But the narrative they wanted to depict him as a usurper or somehow somebody was engaged in a coup, which we've talked about extensively, how that's factually impossible, wasn't Advanced.
They just had a predetermined outcome.
This is the conclusion we want.
And if you answer something that doesn't advance that, we are going to ignore it and exclude it.
And we are going to deny the American public the ability to learn the truth, which is the very failure of congressional constitutional oversight.
I just want to flag a few things that I noticed in there.
You know what?
At one point you say something like one of the biggest take-homes was that there was a need to have no arms or no equipment on any of the National Guards that were actually deployed.
So why why was this such an important thing to mention in here?
So Jan, that's a great point, right?
People just think military and they think armed personnel because they think of our our guys and gals deployed overseas in the fashion that you see them on or see them in TV movies.

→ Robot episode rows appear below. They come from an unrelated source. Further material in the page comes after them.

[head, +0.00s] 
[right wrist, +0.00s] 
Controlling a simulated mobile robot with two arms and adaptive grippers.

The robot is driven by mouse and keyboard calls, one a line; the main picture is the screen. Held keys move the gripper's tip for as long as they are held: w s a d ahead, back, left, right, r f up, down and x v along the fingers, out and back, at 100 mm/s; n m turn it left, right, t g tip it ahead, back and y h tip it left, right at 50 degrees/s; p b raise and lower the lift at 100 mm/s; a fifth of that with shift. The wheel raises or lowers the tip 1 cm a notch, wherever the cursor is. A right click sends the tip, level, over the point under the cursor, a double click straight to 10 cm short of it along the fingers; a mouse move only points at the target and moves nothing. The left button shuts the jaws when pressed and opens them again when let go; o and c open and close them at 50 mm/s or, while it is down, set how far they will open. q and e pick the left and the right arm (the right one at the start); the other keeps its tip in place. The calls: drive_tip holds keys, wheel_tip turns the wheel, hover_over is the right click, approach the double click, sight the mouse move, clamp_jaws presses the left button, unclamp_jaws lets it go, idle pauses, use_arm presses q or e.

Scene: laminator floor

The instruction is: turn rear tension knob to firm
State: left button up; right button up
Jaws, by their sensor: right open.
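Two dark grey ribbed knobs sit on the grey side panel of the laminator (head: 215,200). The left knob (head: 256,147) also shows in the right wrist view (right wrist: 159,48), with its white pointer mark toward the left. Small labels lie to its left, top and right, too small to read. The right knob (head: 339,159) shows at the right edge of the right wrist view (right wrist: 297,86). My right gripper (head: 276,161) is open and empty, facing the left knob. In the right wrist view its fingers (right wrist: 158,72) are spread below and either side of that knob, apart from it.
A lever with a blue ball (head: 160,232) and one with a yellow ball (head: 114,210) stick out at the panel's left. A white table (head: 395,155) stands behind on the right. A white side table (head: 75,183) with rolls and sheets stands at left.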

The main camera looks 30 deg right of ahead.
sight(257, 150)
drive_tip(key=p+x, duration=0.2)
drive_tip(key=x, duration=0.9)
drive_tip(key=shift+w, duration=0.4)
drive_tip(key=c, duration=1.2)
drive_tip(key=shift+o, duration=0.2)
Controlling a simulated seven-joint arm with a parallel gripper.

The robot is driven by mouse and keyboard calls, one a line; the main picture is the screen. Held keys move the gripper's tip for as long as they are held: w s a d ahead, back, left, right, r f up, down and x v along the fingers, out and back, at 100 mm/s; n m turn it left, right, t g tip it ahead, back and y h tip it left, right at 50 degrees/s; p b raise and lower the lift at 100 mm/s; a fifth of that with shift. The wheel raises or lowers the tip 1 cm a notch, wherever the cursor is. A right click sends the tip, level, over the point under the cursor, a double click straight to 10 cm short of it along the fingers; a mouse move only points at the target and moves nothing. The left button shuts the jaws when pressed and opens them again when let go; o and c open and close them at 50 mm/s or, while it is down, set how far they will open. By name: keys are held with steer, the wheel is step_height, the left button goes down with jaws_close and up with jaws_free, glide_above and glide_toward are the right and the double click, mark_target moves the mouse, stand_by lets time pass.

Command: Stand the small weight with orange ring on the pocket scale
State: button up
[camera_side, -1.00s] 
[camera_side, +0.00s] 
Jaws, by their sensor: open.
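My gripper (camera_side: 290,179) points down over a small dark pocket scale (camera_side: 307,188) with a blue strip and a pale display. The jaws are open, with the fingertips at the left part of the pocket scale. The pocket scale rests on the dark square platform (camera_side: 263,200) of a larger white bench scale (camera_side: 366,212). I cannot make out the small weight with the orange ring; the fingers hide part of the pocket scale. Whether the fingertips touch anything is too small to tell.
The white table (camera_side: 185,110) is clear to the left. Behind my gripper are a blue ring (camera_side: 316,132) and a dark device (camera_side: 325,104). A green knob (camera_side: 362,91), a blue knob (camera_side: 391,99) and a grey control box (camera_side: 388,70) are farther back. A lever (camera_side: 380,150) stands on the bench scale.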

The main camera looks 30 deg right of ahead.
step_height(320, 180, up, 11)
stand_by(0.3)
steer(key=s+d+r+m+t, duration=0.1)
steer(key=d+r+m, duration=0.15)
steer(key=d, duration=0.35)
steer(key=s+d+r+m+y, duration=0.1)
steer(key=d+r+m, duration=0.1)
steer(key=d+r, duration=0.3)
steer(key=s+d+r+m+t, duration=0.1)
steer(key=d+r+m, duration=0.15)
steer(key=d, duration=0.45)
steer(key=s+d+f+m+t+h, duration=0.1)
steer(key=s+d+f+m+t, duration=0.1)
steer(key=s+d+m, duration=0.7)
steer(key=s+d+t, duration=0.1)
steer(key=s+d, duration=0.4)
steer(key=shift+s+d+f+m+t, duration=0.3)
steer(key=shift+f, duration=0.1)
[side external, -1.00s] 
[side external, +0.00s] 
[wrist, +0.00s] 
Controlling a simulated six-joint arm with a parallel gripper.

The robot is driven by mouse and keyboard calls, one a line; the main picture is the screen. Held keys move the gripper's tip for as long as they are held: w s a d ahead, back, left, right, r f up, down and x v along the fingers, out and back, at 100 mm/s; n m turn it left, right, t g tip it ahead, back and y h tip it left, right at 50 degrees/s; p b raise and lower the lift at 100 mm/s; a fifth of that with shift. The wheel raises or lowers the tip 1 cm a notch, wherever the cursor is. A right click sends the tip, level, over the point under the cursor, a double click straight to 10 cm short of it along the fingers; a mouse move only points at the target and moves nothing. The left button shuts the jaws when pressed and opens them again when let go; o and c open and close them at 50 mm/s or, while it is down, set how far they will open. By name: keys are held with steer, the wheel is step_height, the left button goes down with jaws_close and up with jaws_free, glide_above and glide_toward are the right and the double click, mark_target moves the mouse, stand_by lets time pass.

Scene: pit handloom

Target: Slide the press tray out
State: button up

What happens in a domestic situation, Jan, is our law enforcement is the domestic protection service.
Not our military.
But because there are instances, the Super Bowl, a marathon, a large-scale parade, or a peaceful protest that require more security than the local police department or the state police are able to handle.
So in con in thinking of ways to provide for that gap, the United States, the Supreme Court has has allowed the military an exception.
They said domestically, you can use the military for security augmentation of local law enforcement cops, if requested by the local governor or mayor and the president authorized it.
But the specific underlying connotation there was we're not going to send you in armed.
We're going to put you in uniform and we're going to put most of the time you see these folks, if anyone's been to a large sporting event or a large parade, they see military and they're wearing the bright traffic visors because they're helping direct traffic, and that's the mandate.
And we didn't want to give off an image in downtown DC or wherever we deploy National Guards men and women, that it was an active war zone.
That's not the purpose of the National Guard.
Their mission is wholly separate and different from the men and women who engage in warfare overseas.
And that's the distinction that the Supreme Court laid out in Posse Comitatis.
And so it's a great point.
And it's one that, well, why should most Americans know it?
But now as a result, I was hoping that as a result of January 6th, a lot of people would know it and understand why we didn't have tanks rolling down the street.
That would have been probably unlawful, but also insane for lack of a better word, to turn downtown DC into downtown Kandahar.
Okay, so how did that play out when the request did come in?
So pursuant to the timeline, um, the request for Mayor Bowser and Pelosi finally came in later in the afternoon on January 6th.
But you have to remember, Jan, we have to find the National Guardsmen and Women don't work at the Pentagon 24-7.
They are doctors, they are lawyers, they have wholly other jobs all over the United States of America.
We have to go get them.
We have to train them, we have to fly them in, then we have to what we call kitem up and deploy them pursuant to the rules that have been agreed upon between the mayor here, Bowser and Pelosi, the and the president and the sectaf.
And in this specific instance, you know, there was a negotiations went on, and and I think the right decision was made that we would not arm our National Guardsmen and Women.
That that was law enforcement's priority and that they should be armed.
They, federal law enforcement and state police should be armed, not us.
Now the shocking thing that came out was that, you know, to hear Speaker Pelosi and others scream through the telephone, you know, we want tanks, we're the tanks, we're the crew served weapons.
What's a cruise-served weapon?
If you've ever watched a military movie, it means that it takes multiple members of a crew to operate it, i.e.
a machine gun on top of a car, a belt-fed machine gun, as we call it.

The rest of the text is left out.